По гамбургскому счету
В Москве на пересечении Университетского и Ленинского проспектов в доме номер 62, где ныне магазин «Кинолюбитель», находился книжный магазин № 115, если не ошибаюсь. Раз в году, в День поэзии, можно было прийти в магазин и пообщаться с авторами, а порой и достать хорошую книгу — все было в дефиците. Заранее посмотрев в афише, кто из авторов где выступает, я отправился в этот магазин на встречу с Валентином Берестовым.
Из глины сделаны божки,
Как видно, им влетело!
То встретишь тело без башки,
А то башку без тела!
Видать, в один прекрасный день,
Не допросившись чуда,
Их били все, кому не лень,
Как бьют со зла посуду!
Класс! Это стихи по мне! А я начинающий, а я неизвестный, а я не печатавшийся… ну, почти… Народу много! Разговоры какие-то неинтересные — это с Берестовым-то! Но я уходить не собираюсь. Публики все меньше и меньше… поэт устал. Видно. И вдруг ко мне:
– А вы тоже хотите что-нибудь прочесть?
Ну конечно, я хочу, но как-то так вот просто признаться... Неудобно. Но оставшиеся подбадривают и смотрят доброжелательно: «А чего! И я прочту!»
– Вот…
Зебры, наверно,
Кушают арбузы.
Арбузы полосатые —
Зебры полосатые.
Арбузы пузатые —
Зебры пузатые.
Хвостик у арбуза,
Конечно, покороче.
Вообще,
У зебры хвост
Длинный очень.
От арбузной мякоти —
Красный язык.
От арбузных косточек
Глаза черней черник.
Когда зебра уляжется,
Кажется всем, кажется...
Будто это вообще
Арбуз огромный на бахче.
Я внутри трясусь, но не спотыкаюсь и не затыкаюсь…
– А еще! — просит Берестов, и публика тоже поддерживает.
– Ну, вот…
Детский сад
Надел панамы,
Всем панамы
Сшили мамы,
Не пройти
В июльский зной
С непокрытой головой!
– Вот! — провозглашает Берестов. — Вот вам еще один настоящий детский поэт! Запомните его имя!
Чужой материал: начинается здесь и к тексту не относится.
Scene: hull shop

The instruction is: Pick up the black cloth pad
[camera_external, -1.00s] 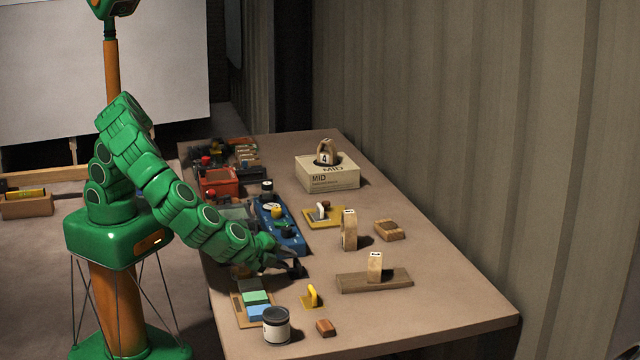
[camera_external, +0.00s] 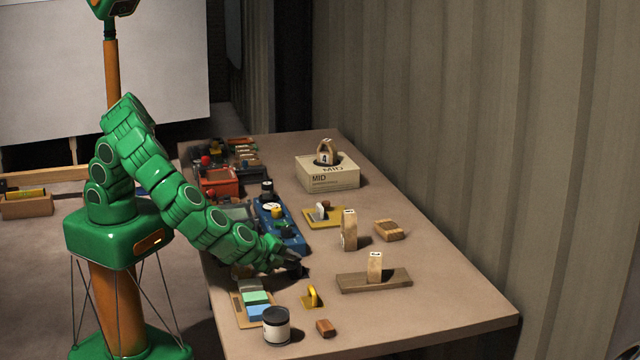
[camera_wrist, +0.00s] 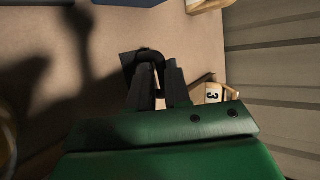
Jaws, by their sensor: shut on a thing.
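The black cloth pad (camera_wrist: 127,63) shows at the fingertips in the wrist view, with a dark loop on top. My gripper (camera_wrist: 158,78) has its two dark fingers at the loop and is shut on it. The fingers hide part of the pad. In the external view my gripper (camera_external: 295,258) is low over the middle of the bench, and the dark pad (camera_external: 302,272) is hard to tell from the fingers and shadow. I cannot tell whether the pad is clear of the bench top.
A blue case (camera_external: 290,240) lies just behind my gripper. A wooden plank (camera_external: 350,284) with a numbered block (camera_external: 375,267) stands to the right. A yellow-handled piece (camera_external: 312,297) and a dark-lidded can (camera_external: 276,326) are in front. The bench's right front is bare.

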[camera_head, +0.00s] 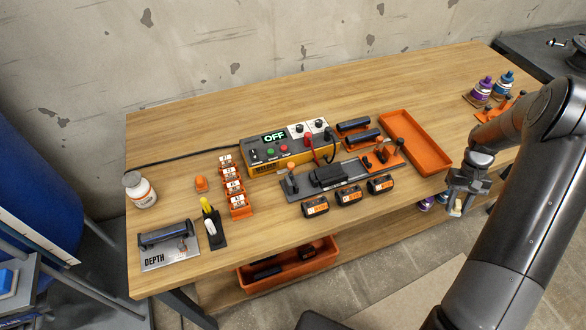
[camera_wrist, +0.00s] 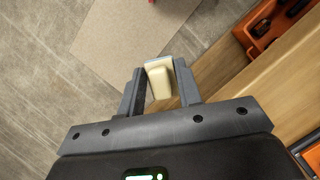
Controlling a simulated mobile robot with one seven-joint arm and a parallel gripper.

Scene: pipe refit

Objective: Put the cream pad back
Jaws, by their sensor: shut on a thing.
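My gripper (camera_wrist: 160,88) is shut on the cream pad (camera_wrist: 159,82), a small cream block with a pale blue edge at its far end in the wrist view. In the head view my gripper (camera_head: 458,200) is at the right, just off the table's front edge, pointing down. The cream pad (camera_head: 456,209) shows small below the fingers there. It is held in the air over the floor side of the edge. A small black stand (camera_head: 216,236) with a yellow-topped piece and a white piece stands at the table's front left.
The wooden table (camera_head: 200,125) holds an orange tray (camera_head: 413,143), a welder box (camera_head: 262,154) marked OFF, a row of orange clips (camera_head: 234,187), a depth gauge plate (camera_head: 171,260) and a white bottle (camera_head: 139,190). An orange bin (camera_head: 287,278) sits below. The table's back is clear.

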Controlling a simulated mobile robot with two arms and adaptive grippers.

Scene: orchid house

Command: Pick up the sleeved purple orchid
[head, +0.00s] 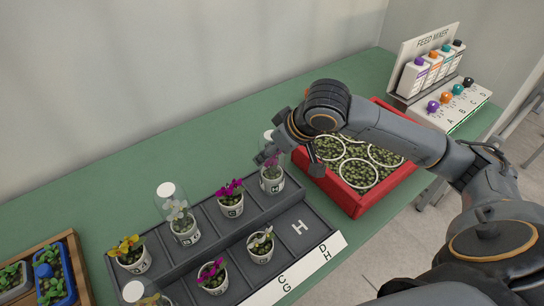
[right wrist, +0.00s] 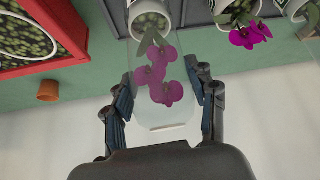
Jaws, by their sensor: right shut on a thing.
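The sleeved purple orchid (head: 272,181) is a white pot with purple blooms under a clear sleeve, at the right end of the grey rack's back row (head: 190,252). My right gripper (head: 271,152) is at its sleeve, partly covering the blooms in the head view. In the right wrist view, its two fingers (right wrist: 163,100) are shut on the clear sleeve, one on each side, with purple blooms (right wrist: 160,75) between them. The pot (right wrist: 150,20) shows at the top; I cannot tell whether it touches the rack. My left gripper is not in view.
An unsleeved magenta orchid (head: 231,199) stands just left, then a sleeved white one (head: 183,224). Slot H (head: 299,228) is empty. A red crate (head: 345,197) of small plants is close on the right. A feed mixer (head: 440,85) stands at the far right.
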Мы выходим из магазина, и нам не хочется расставаться — оба чувствуем. Я не хочу отрываться от поэта, который мне так по душе. Берестов не очень рвется домой — это я потом понял. А живет он в доме около метро «Проспект Вернадского», писательская пятиэтажка новая. И мы идем пешком. Москва не задымленная, не зачумленная машинами, особенно в этом зеленом новом юго-западном своем крае. И разговор обо всем сразу, но о чем бы ни заходил, сворачивает на стихи. И Берестов читает мне свои и Маршака, и своего друга Бориса Заходера, и Ахматову. Они все живы еще! И мир не такой пустой и не такой чужой! Я дотягиваюсь до них с помощью Берестова, вообще будто они рядом, особенно когда Валентин Дмитриевич мастерски читает их голосами. Тут же без подготовки переходит от барственного баритона Алексея Толстого к сиплому маршаковскому голосу с придыханием и остановками.
– Да! — спохватывается он, — подарить вам книжку на память?
– Ну конечно! Большое спасибо.
– Детскую! — он вытаскивает из пачки, что прижата локтем, книжку большого формата и тут же на ходу, прямо на обложке поверх букв названия «Про машину», пишет: «Мише Садовскому… и т.д. Жду в ответ вашу!» Я обещаю, конечно. Я очень люблю эту книжку Валентина Берестова, она у меня есть еще в другом издании и с другим автографом: «Дорогому Мише Садовскому мое самое первое стихотворение для детей». Да, я люблю эту книжку и маленькую дочку Валентина Дмитриевича Марину и мечтаю, как хорошо будет подарить ей вот так запросто свою книжку с картинками и с достойными стихами.
Потом много раз в течение многих лет мы обменивались книжками и автографами. Валентин Дмитриевич писал мне рекомендацию в СП, переживал все мои «союзовские» перипетии.
Однажды он затеял такую игру. Мы сидели, пили чай у него дома среди хаоса бумаг неубранной комнаты и читали стихи.
– А вот давайте по гамбургскому счету — от кого сколько детских стихов останется?! Только скидок — никаких!
И Берестов берет книжки своих любимых: Маршака, Чуковского, Заходера, потом Барто. Ну, и себя, и меня, читает вслух стихи, да не просто читает, а голосами авторов, на это он величайший мастер — артист-пародист просто! Всем достается — Берестов строг необыкновенно: «Английские сюжеты не в счет — только свои, оригинальные стихи», — рубит основательно, зато какая башня детской поэзии вырастает на глазах. Ведь я и не задумывался, сколько замечательного написано!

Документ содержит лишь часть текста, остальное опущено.